II/ Des vers 5 à 8 : un soldat paisiblement endormi

  • Irruption d’un personnage qui marque un contraste avec le premier quatrain : un soldat
  • Le déterminant indéfini « Un » apporte une portée universelle au destin du soldat qui n’est pas individualisé
  • Les adjectifs qualificatifs épithètes « jeune » et « pâle » décrivent le soldat
  • Le groupe nominal « bouche ouverte » rapproche le soldat d’un enfant endormi
  • Le travail sur la couleur oscillant entre « la lumière », le vert de l’herbe et le bleu du cresson = tableau doux et harmonieux
  • Abandon physique du soldat (sieste) = tranquillité de ce dernier
  • Le rejet du verbe « Dort » au présent d’énonciation met en évidence cette tranquillité
  •  Le champ lexical du sommeil « étendu » « lit » « dort » assimile la nature à un refuge rassurant pour le soldat.
  • Personnification de la nature « dans son lit vert » « la lumière pleut »
  • Au vers 8 = changement de tonalité, plus tragique, l’adjectif « Pâle » suscite l’interrogation du lecteur.
  • La métaphore « la lumière pleut » illustrerait le faisceau de lumière divin le corps du soldat

III/ Des vers 9 à 11 : la naissance des ambiguïtés 

  • Reprise de trois éléments de la strophe précédente : le corps du soldat « les pieds », la nature « les glaïeuls » et verbe au présent d’énonciation « dort »
  • La répétition du verbe « dort » rappelle le titre du poème « Le Dormeur du val »
  • La référence aux « glaïeuls »= plantes dont les feuilles sont en forme de glaives suggère le destin tragique du soldat
  • Le poète semble se rapprocher de lui(zoom) car il le voit sourire « Souriant comme// Sourirait un enfant malade »
  • La comparaison « comme un enfant malade » ternit le tableau serein = le lecteur commence à se questionner quant à l’état du soldat
  • Le champ lexical du sommeil reste toutefois omniprésent « il dort » « un somme » « berce-le »
  • Le poète s’adresse directement à la Nature qu’il personnifie, il l’assimile à une mère protectrice en lui disant à l’impératif « berce-le »
  • L’antithèse « chaudement » « froid » accentue les ambiguïtés renforcées par la sensation de cassure à la lecture « Nature//berce-le//chaudement//il a froid »
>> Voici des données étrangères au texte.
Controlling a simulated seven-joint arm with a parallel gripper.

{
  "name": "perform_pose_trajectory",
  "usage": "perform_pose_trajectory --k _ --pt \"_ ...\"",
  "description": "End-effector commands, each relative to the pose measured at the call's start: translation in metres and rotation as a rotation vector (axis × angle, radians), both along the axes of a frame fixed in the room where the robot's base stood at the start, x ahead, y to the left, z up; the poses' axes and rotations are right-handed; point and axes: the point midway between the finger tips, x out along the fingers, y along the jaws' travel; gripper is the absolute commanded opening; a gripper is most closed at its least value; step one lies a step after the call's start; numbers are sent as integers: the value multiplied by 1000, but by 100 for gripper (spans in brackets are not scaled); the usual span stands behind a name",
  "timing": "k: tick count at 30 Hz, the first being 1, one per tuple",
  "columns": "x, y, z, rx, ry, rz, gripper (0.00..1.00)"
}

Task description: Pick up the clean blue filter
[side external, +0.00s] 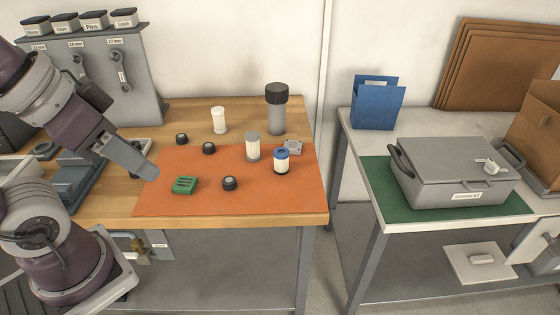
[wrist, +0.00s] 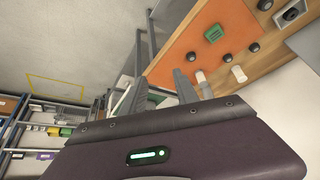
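The clean blue filter (side external: 281,161) is a short white cylinder with a blue top, upright near the right side of the orange mat (side external: 190,207). A similar white cylinder with a grey top (side external: 252,147) stands just left of and behind it. My gripper (side external: 151,172) is over the mat's left edge in the side view, well left of the blue filter and not touching it. In the wrist view my gripper (wrist: 160,82) shows two fingers spread apart, with nothing seen held. White cylinders show there, but I cannot tell which is the blue filter.
A green block (side external: 184,185) and a black knob (side external: 229,183) lie on the mat between my gripper and the filter. A dark-capped grey canister (side external: 277,110) and a white cylinder (side external: 219,120) stand behind. The grey case (side external: 455,172) is on the right table, past a gap.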

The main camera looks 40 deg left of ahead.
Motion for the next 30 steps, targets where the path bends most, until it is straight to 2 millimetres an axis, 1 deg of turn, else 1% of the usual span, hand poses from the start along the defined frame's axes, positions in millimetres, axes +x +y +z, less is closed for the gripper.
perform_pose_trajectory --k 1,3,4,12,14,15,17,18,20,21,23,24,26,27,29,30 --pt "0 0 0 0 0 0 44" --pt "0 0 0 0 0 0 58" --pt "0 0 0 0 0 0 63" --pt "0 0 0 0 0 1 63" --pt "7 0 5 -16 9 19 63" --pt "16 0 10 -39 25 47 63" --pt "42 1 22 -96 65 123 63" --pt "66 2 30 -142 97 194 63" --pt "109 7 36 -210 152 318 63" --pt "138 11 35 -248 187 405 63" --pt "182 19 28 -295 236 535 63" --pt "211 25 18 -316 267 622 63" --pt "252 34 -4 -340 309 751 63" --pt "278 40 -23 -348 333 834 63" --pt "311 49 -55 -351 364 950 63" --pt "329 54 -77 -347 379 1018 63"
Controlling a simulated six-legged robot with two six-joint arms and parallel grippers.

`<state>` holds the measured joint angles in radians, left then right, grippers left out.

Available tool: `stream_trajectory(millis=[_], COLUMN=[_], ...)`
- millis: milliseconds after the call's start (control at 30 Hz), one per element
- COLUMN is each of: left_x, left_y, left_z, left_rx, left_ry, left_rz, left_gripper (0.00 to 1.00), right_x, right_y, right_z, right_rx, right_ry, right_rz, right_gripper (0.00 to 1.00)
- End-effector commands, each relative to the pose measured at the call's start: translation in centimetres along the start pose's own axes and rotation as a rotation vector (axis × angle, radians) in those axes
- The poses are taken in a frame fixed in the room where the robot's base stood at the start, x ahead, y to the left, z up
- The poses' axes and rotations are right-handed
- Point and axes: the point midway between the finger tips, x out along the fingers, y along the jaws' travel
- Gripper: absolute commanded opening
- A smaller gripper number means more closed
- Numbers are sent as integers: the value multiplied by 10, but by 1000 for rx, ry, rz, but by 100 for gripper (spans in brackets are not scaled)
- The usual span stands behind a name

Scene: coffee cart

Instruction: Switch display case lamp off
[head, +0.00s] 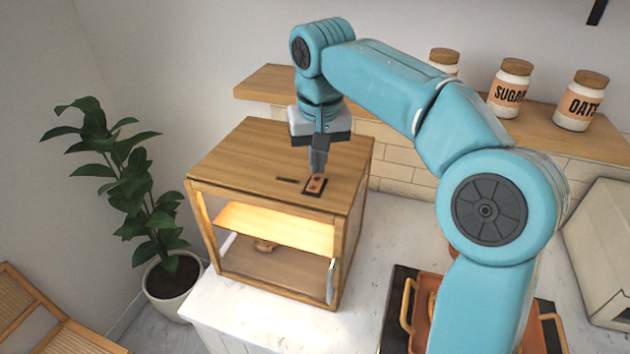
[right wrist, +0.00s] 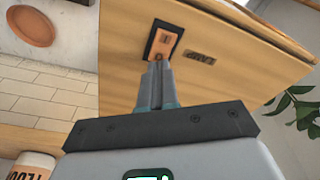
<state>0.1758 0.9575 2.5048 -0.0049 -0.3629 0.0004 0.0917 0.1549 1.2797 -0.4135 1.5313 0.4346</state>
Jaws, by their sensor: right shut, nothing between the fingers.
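The wooden display case (head: 270,150) stands on the white counter, and its inside glows with warm light. A lamp switch (head: 314,187), an orange rocker on a dark plate, is set in the case top. In the right wrist view the switch (right wrist: 163,42) lies just beyond my fingertips, beside a dark label reading LAMP (right wrist: 200,57). My right gripper (head: 317,172) points down at the switch, shut and empty. Its fingertips (right wrist: 158,64) are at the switch's near edge; I cannot tell whether they touch it. My left gripper is not in view.
A wooden shelf (head: 400,117) with several jars runs along the wall behind the case. A potted plant (head: 165,250) stands left of the counter. An orange tray (head: 420,315) sits at the front right, below my right arm.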

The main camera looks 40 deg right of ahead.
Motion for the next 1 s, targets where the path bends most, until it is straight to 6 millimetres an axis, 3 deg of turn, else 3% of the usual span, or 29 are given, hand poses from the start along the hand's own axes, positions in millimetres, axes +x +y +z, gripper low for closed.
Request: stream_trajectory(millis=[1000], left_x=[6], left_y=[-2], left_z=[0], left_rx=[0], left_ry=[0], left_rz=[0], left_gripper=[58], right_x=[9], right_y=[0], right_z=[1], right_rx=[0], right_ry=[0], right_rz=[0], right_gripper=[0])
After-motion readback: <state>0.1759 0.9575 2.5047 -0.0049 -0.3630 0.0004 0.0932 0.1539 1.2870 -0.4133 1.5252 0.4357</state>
IV/ Des vers 12 à 14 : Une chute tragique

  • Ce tercet prépare la chute du poème. Le lecteur est peu à peu confronté à un tableau tragique
  • La négaton totale « Les parfums ne font pas frissonner sa narine » = négation de la vie humaine
  • Les allitérations en [f] et en [S] « Les parfums ne font pas frissonner sa narine » = heurtent l’oreille comme une mise en garde
  • Les ambiguïtés demeurent poussant le lecteur vers la fausse piste d’interprétation du jeune soldat paisiblement endormi
  • La répétition du verbe « Il dort » au présent d’énonciation rappelle l’attitude sereine du soldat
  • Cette attitude est confirmée par la position physique du jeune homme comme le prouve le complément circonstanciel de manière « la main sur sa poitrine » et mise en valeur par l’adjectif « Tranquille » au vers suivant
  • « dans le soleil » = complément circonstanciel de lieu illustrant l’installation paisible du confort
  •  Le rejet de l’adjectif « Tranquille » souligne une immobilité anormale du soldat dans la nature
  • La proposition indépendante finale « il a deux trous rouges au côté droit » frappe le lecteur par sa simplicité et sa violence
  • La mort n’est pas nommée, elle est montrée de façon picturale par la référence à la couleur rouge
  • Euphémisme « Les deux trous rouges » désigne pudiquement la blessure mortelle
  • Dénonciation subtile et indirecte des conséquences de la guerre
  • La chute brutale invite le lecteur à relire le sonnet à la lumière de ce dernier vers
  • Les « deux trous rouges » font écho au « trou de verdure » ce qui invite à une relecture du tableau bucolique et serein
  • La mort était en réalité déjà présente dans le sonnet « les pieds dans les glaïeuls » peuvent être compris comme les débuts d’un enterrement, la froideur du soldat, sa pâleur sont plusieurs indices

Conclusion : EN DEFINITIVE.

  • Le sonnet « Le Dormeur du val » instaure des contrastes frappants entre les couleurs, le chaud et le froid, entre la vie et la mort
  • Le lecteur passe d’une nature luxuriante et idyllique à une nature conçue comme le dernier lit d’un soldat tué à la guerre
  • Peu à peu, Arthur Rimbaud instaure des ambiguïtés : le soldat dort-il paisiblement ? Se repose-t-il tranquillement ? Est-il mort ?
  • Le dernier vers consacre la critique de la guerre avec force et humilité.
  • Il serait pertinent d’émettre un parallèle entre ce sonnet et « Le Mal » évoquant également la violence de la guerre franco-prusienne.